- **GOAL**: Restate the span of lines that starts with the line containing "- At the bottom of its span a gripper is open" and ends with the line containing "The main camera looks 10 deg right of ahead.", word for word, including both, with nothing else.

- **INFORMATION SUPPLIED**:
• • • • • • •

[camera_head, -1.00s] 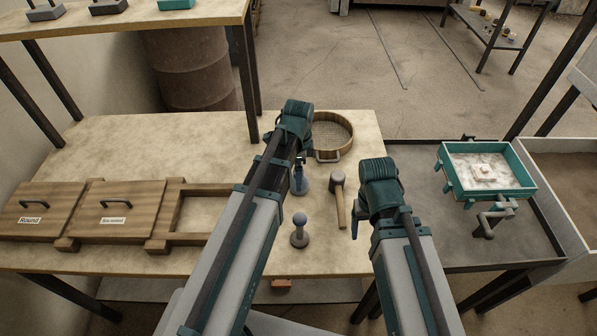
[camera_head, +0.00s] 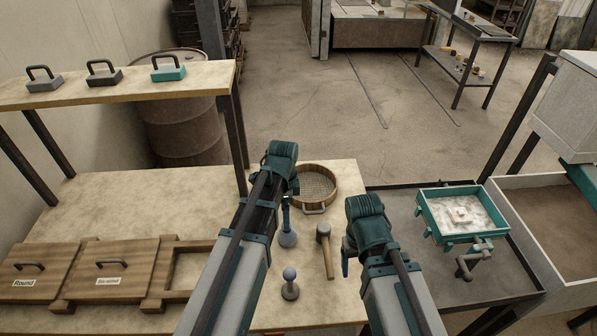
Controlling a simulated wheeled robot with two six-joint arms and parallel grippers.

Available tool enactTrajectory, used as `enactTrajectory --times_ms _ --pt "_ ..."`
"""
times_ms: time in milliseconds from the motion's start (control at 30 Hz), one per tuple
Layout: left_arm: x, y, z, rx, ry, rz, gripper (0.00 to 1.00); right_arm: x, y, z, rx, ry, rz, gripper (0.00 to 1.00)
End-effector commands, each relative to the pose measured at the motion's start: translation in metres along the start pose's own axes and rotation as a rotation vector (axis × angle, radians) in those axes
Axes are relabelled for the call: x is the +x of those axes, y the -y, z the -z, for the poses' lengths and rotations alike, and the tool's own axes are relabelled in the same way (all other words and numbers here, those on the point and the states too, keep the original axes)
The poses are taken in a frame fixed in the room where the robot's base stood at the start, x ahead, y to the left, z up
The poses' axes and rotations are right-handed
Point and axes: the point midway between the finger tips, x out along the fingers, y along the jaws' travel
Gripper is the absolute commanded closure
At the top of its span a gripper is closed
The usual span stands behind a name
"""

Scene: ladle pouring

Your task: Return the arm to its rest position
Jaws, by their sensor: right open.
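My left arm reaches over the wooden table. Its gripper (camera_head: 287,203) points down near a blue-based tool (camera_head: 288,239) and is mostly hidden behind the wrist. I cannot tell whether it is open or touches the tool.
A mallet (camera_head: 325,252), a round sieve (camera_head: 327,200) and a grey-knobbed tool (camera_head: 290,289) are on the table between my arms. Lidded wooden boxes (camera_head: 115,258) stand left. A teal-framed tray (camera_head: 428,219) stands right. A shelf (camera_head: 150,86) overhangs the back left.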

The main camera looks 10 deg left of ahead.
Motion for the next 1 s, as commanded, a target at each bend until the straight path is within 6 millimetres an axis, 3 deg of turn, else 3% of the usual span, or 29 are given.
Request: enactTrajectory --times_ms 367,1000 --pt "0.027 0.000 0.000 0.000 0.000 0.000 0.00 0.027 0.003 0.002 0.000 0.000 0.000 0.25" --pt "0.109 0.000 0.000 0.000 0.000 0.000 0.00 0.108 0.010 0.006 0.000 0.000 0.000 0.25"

• • • • • • •

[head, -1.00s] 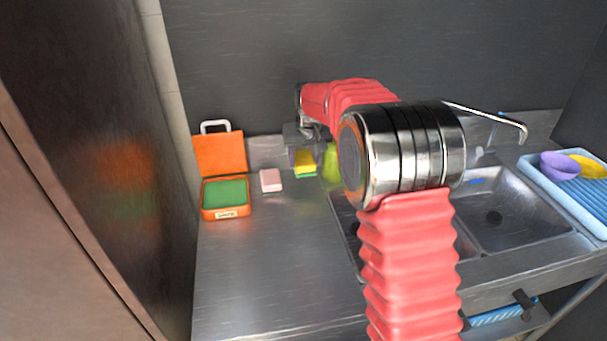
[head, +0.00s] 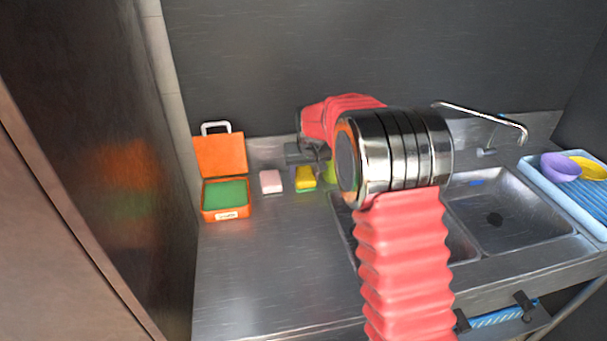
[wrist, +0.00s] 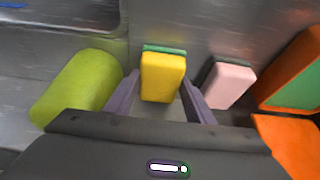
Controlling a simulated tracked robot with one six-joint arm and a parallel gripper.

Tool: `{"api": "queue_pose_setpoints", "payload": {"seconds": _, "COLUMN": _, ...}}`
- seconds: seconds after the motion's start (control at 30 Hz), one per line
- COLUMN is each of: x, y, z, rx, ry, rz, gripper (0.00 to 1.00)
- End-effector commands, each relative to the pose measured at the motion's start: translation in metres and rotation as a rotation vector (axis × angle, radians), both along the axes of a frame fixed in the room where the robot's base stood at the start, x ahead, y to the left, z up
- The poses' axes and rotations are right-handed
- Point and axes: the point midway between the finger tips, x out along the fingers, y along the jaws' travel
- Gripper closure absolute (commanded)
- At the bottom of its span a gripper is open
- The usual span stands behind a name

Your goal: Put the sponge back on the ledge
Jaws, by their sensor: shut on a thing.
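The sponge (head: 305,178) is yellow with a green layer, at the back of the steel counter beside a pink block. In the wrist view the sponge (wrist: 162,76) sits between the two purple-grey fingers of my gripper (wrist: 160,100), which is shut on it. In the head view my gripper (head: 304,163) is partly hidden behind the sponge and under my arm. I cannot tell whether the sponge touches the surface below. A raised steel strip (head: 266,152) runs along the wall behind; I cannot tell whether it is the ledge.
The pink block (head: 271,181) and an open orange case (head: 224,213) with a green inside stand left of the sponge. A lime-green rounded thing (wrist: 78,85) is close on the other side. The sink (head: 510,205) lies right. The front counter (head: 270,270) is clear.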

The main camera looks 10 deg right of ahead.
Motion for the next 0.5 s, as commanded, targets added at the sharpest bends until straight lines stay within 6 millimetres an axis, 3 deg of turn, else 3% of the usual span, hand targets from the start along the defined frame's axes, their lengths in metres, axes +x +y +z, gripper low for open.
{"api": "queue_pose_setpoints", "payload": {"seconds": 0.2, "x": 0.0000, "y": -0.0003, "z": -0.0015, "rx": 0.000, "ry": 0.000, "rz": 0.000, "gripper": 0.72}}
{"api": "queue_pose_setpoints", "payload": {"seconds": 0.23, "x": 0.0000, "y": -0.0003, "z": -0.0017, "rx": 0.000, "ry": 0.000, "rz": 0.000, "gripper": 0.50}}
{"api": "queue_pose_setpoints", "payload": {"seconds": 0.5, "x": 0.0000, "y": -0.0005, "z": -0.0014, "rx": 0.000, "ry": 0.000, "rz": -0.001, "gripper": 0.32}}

• • • • • • •

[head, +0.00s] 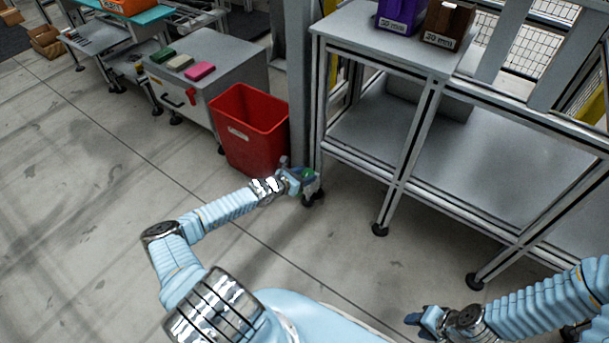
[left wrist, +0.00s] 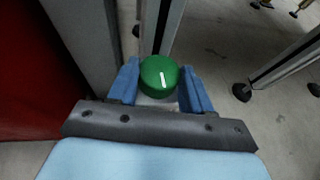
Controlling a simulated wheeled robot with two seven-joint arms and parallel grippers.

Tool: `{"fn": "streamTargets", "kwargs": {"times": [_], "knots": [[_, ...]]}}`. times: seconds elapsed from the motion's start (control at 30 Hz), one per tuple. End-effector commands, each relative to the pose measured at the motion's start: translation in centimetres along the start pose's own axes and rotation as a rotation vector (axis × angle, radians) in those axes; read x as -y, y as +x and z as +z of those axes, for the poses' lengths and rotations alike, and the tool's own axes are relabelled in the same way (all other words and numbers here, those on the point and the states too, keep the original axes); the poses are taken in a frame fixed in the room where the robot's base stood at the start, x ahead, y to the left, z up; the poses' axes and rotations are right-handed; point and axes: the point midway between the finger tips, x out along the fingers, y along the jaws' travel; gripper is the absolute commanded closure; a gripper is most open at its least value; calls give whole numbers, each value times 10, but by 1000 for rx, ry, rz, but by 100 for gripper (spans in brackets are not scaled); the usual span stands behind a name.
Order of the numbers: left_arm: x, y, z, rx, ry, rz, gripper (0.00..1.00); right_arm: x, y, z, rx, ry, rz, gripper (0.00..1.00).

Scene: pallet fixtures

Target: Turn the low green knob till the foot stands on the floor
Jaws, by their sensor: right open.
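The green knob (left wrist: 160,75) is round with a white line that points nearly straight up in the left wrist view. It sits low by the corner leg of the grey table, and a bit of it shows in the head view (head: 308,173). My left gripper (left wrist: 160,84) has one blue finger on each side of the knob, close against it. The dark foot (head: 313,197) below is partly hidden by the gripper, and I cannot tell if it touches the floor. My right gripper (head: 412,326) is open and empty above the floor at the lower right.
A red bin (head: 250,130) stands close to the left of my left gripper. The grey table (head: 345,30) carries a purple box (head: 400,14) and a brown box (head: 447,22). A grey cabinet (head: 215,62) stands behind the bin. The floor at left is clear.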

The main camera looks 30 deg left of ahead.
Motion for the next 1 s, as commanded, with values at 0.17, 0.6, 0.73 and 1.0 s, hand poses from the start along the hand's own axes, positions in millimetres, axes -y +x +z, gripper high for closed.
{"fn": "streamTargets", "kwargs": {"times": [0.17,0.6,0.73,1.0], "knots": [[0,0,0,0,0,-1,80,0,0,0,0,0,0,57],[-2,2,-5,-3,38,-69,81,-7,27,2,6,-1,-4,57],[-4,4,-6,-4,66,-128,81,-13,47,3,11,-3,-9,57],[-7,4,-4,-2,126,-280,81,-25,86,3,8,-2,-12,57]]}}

• • • • • • •

- **SOLVED EXERCISE**:
- At the bottom of its span a gripper is open
- The usual span stands behind a name

Your goal: Put the sponge back on the ledge
Jaws, by their sensor: shut on a thing.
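The sponge (head: 305,178) is yellow with a green layer, at the back of the steel counter beside a pink block. In the wrist view the sponge (wrist: 162,76) sits between the two purple-grey fingers of my gripper (wrist: 160,100), which is shut on it. In the head view my gripper (head: 304,163) is partly hidden behind the sponge and under my arm. I cannot tell whether the sponge touches the surface below. A raised steel strip (head: 266,152) runs along the wall behind; I cannot tell whether it is the ledge.
The pink block (head: 271,181) and an open orange case (head: 224,213) with a green inside stand left of the sponge. A lime-green rounded thing (wrist: 78,85) is close on the other side. The sink (head: 510,205) lies right. The front counter (head: 270,270) is clear.

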The main camera looks 10 deg right of ahead.

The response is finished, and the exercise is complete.